L’histoire et l’analyse, la théorie et l’empirisme, nous ont conduits, à travers les agitations de la Liberté et du Pouvoir, à l’idée d’un contrat politique.

Appliquant aussitôt cette idée et cherchant à nous en rendre compte, nous avons reconnu que le contrat social par excellence était un contrat de fédération, que nous avons défini en ces termes : Un contrat synallagmatique et commutatif, pour un ou plusieurs objets déterminés, mais dont la condition essentielle est que les contractants se réservent toujours une part de souveraineté et d’action plus grande que celle qu’ils abandonnent.


Juste le contraire de ce qui a lieu dans les anciens systèmes, monarchiques, démocratiques et constitutionnels, où, par la force des situations et l’entraînement des principes, les particuliers et les groupes sont censés abdiquer entre les mains d’une autorité imposée ou élue leur souveraineté tout entière, et obtiennent moins de droits, conservent moins de garanties et d’initiative, qu’il ne leur incombe de charges et de devoirs.


Cette définition du contrat de fédération est un pas immense, qui va nous donner la solution tant cherchée.


Le problème politique, avons-nous dit Chap. Ier, ramené à son expression la plus simple, consiste à trouver l’équilibre entre deux éléments contraires, l’Autorité et la Liberté.

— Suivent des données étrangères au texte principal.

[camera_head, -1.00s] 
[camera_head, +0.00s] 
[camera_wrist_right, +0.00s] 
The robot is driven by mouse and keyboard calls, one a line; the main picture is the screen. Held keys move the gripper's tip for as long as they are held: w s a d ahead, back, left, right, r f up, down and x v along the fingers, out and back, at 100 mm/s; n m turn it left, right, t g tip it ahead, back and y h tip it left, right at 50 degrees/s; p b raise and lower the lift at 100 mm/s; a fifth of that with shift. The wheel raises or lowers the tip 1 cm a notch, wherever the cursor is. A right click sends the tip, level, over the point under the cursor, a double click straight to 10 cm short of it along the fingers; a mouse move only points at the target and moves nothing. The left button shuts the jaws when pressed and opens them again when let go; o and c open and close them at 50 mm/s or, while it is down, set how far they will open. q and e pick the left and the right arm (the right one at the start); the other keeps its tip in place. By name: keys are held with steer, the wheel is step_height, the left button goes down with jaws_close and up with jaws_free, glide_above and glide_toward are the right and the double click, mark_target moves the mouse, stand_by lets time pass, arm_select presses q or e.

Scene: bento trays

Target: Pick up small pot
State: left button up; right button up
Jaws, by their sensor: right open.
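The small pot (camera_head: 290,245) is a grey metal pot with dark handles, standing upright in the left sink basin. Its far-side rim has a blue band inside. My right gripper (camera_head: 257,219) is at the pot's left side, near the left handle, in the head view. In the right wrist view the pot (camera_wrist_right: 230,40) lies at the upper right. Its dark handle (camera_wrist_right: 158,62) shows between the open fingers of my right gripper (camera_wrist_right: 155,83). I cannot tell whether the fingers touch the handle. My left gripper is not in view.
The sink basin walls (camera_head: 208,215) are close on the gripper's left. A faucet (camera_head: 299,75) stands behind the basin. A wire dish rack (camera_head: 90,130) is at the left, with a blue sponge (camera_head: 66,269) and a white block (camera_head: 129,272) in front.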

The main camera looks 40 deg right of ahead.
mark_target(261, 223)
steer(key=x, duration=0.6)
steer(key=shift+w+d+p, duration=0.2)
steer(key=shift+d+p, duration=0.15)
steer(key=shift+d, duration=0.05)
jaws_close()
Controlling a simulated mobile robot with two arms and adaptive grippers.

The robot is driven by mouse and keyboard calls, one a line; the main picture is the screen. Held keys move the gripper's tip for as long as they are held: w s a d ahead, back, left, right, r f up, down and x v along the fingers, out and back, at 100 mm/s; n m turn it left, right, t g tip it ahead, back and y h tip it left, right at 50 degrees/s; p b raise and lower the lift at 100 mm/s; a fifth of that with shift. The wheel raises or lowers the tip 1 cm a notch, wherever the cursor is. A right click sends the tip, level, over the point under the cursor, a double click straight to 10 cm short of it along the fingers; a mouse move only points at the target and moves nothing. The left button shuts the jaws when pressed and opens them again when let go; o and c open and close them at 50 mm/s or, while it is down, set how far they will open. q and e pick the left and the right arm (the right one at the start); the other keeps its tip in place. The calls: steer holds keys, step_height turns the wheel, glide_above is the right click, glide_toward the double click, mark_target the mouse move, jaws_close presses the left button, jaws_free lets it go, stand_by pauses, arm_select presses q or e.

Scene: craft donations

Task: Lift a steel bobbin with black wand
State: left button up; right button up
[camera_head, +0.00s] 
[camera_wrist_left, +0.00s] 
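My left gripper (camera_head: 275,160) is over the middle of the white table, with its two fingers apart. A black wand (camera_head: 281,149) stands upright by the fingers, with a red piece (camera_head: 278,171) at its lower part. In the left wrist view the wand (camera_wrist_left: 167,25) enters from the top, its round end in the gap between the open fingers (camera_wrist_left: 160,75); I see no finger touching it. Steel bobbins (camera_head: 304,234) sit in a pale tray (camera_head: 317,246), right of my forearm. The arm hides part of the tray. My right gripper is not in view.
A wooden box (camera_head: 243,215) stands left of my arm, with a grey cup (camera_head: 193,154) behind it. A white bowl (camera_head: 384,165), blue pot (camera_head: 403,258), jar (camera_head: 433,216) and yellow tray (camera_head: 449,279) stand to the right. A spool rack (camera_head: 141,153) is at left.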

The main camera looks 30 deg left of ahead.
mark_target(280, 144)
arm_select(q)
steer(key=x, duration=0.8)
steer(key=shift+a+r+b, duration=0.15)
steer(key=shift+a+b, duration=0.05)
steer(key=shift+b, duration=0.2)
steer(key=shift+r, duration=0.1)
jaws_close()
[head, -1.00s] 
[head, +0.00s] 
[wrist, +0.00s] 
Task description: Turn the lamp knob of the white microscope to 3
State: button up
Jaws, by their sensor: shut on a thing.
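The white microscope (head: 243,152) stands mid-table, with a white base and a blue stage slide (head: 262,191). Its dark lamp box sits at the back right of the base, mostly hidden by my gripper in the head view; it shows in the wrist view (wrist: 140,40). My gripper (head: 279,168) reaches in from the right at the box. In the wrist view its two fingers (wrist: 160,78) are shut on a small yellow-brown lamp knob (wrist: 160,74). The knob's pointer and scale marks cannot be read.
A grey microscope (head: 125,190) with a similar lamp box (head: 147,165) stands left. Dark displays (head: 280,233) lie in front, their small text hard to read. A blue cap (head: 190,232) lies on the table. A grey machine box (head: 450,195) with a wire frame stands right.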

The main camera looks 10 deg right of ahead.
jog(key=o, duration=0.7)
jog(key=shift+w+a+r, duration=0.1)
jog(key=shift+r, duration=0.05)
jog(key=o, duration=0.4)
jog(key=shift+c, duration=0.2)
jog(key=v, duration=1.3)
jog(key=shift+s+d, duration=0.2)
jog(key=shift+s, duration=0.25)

Toute fausse balance se traduit immédiatement, pour l’État en désordre et ruine, pour les citoyens en oppression et misère. En autres termes, les anomalies ou perturbations de l’ordre social résultent de l’antagonisme de ses principes ; elles disparaîtront quand les principes seront coordonnés de telle sorte qu’ils ne se puissent plus nuire.


Équilibrer deux forces, c’est les soumettre à une loi qui, les tenant en respect l’une par l’autre, les mette d’accord. Qui va nous fournir ce nouvel élément, supérieur à l’Autorité et à la Liberté, et rendu par leur mutuel consentement la dominante du système ? — Le contrat, dont la teneur fait droit, et s’impose également aux deux puissances rivales[1].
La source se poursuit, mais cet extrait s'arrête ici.